Perhaps, but recovered and largely expanded green complexes demand wider fairways to restore the proper angles of play to strategic golf holes. That’s why some of those greens you might play have the seemingly unfair contours that they do. Problem is that your best angle of play is now from the woods over there to the left of the fairway because zealous tree-planting and fairway narrowing have eliminated some of the great character of your course. This can be the hardest sell of all changes. Cries of “The hole (Course) is too easy now” reverberate across the land, but once again all the changes need to work together. If you widen your fairways and expand your greens but shade trees keep your greens the consistency of chocolate pudding (In addition to the greens not surviving) you will indeed have made some playing aspects a little easier. Wide fairways need to be firm to allow balls to run to bad (as well as good) places. The greens receiving these shots from wide angles need to be firm so as to require some skill rather than just hit and plug greens. Then you also deal with creating literally unrepairable ballmarks.
Fairway width does not exist in a vacuum. It must be part of an entire golf hole plan or it indeed devolves into banal simplicity. Stephen Kay related to me that on the eighth hole at McCullough’s Emerald Links in the Atlantic City, NJ area, the fairway measures 161 yards wide, but this is not exactly an easy hole. When I can post a photo, I’ll elaborate, suffice it to say, strategy is heavily involved. Fairway widths must be related appropriately to green contours.
Bunkers:
A bit of a pet peeve of mine as appearance seems more important to some golf course architectural students than placement and utility. Bunkers can be aesthetic, but they must somehow fit the site. Some bunkers nowadays do exist in a vacuum seemingly just to be au courant, but architectural styles, shapes, depths and placement all need a balance. Whether or not to move or add bunkers, move tees or both is where the architect must have a hand and after careful study and interpretation of all information available. Who the changes are intended to affect again is paramount.

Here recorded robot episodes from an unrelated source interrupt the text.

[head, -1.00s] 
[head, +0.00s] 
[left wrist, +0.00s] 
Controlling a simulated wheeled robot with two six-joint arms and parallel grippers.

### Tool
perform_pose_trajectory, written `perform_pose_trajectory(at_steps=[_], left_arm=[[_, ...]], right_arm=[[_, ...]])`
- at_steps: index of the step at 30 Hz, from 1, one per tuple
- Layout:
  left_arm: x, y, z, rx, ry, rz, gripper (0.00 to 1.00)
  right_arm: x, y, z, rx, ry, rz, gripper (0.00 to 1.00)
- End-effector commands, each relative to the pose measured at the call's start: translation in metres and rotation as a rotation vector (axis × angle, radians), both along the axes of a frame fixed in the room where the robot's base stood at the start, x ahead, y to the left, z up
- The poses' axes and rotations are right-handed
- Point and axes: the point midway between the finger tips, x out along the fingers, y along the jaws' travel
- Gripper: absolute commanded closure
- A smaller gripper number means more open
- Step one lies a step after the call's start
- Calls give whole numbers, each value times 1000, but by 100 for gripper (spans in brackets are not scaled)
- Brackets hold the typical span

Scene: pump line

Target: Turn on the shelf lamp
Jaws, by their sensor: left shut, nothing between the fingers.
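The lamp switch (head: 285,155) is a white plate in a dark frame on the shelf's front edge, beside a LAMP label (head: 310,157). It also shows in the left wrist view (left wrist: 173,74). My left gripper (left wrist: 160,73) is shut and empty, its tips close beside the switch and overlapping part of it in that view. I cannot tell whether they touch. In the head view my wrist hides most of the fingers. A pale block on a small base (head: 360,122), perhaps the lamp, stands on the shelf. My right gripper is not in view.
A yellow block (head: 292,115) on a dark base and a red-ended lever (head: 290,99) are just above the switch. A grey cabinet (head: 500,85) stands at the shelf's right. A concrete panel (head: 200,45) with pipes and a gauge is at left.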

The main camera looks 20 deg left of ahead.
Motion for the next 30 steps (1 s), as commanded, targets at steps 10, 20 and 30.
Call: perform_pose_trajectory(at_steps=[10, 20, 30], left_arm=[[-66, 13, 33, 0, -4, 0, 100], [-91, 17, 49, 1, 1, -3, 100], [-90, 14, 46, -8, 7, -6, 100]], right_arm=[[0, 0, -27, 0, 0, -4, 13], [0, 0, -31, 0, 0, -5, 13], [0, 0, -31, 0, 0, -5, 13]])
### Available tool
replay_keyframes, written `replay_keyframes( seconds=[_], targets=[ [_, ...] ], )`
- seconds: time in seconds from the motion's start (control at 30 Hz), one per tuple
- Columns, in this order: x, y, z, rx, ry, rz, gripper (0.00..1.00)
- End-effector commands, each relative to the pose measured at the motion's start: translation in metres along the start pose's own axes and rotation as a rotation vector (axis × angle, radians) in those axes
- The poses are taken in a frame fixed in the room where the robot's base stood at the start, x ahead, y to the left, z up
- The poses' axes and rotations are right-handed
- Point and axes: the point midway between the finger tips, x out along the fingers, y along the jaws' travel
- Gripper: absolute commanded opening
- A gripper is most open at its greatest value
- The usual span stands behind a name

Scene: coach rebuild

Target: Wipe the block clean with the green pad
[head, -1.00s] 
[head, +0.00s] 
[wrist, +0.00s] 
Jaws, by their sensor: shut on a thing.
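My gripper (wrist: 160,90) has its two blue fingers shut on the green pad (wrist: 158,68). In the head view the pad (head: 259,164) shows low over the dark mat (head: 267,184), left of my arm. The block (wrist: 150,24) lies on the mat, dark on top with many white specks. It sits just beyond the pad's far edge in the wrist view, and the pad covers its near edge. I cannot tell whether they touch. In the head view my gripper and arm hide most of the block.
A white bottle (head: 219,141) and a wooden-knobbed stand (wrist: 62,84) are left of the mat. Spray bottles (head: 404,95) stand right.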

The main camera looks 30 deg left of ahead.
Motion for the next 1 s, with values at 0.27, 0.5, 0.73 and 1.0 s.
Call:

I recently toured the South Course at Oakland Hills in 78 strokes from the approximate length that Ben Hogan declared the course a monster in 1953 – 600 or so yards of golf course went unused by me that day (And 1,000 in front of me was not used by some players that day). How can an architect possibly restore Ross’s design intent for all those golfers? Badly some might say by flanking each landing area left AND right with serial bunkering. Added to seemingly single-file fairways and it is not a driving test but a survival mission. What is “good” for the best players in the world at a USGA Open, PGA Championship or Ryder Cup is not for the other 9,999 in 10,000. That is certainly a plan, but not one I’d sign off on. Luckily Oakland Hills South is so magnificently routed and the greens are so good that even that bunkering scheme diminishes it just a little. Father and son Jones have each “modernized” the course 50 years apart. Before his death Ross himself prepared some changes for OHS, but Father Jones did it his way, fortunately leaving the greens alone. Those intactgreens are much of the character of that great course. They remain pretty much intact from Ross to this day.
Tees:
Adding tees just to add length can be a hideous affair - not for the eyes of impressionable little children. An unnamed famous course near my home recently hired the man some consider “The Greatest Architect Living” to toughen their course for the USGA. Several tees were added which are virtual pop-up orphans that add hundreds of yards to the card. Unfortunately they place 60-100 yards between individual tees such that one feels like Lewis & Clark trying to locate these eyesores. Building up 20-30 foot elevated runway tees to maintain visibility and that awful concept of “fairness” is no answer either. Lower-lying tees more in the character of the original design add much more in a sensitive fashion to the aesthetics. Add to this a monotonously similar bunker again and again. Then flatten interesting green contours in the interest of attaining high speed and the testing of only one type of player leads to incongruity. Soon - one of America’s great early architects has one less of his courses in existence. We're talking about an architect who built "Strong" courses with bold features - there are precious little remnants of his best work remaining.
Modifying the teeing ground without thought of strategic angle creation, maintenance or functional restoration of the bunkers should be discouraged. Restoring previously eliminated bunkers that punish only weaker players already struggling to get along is part of intelligent renovation rather than a strict restoration. It is not so easy as just building a pad and mowing a patch of grass. As part of a professional master plan these parts should seamlessly fit into the landscape in the ideal.
I shall add more to this treatise.
But to at least partially close:
Above all else, every course of merit built in the classic age needs to retain an architect that first recognizes and respects the architects of the Golden Age. A knowledgeable and informed club committee can help the membership understand how and where these kinds of changes will fit in at your club. These gentlemen and ladies should aid the architect in determining who the changes are intended to challenge.
I hope to constantly champion and lend support to that cause here at redanman.com.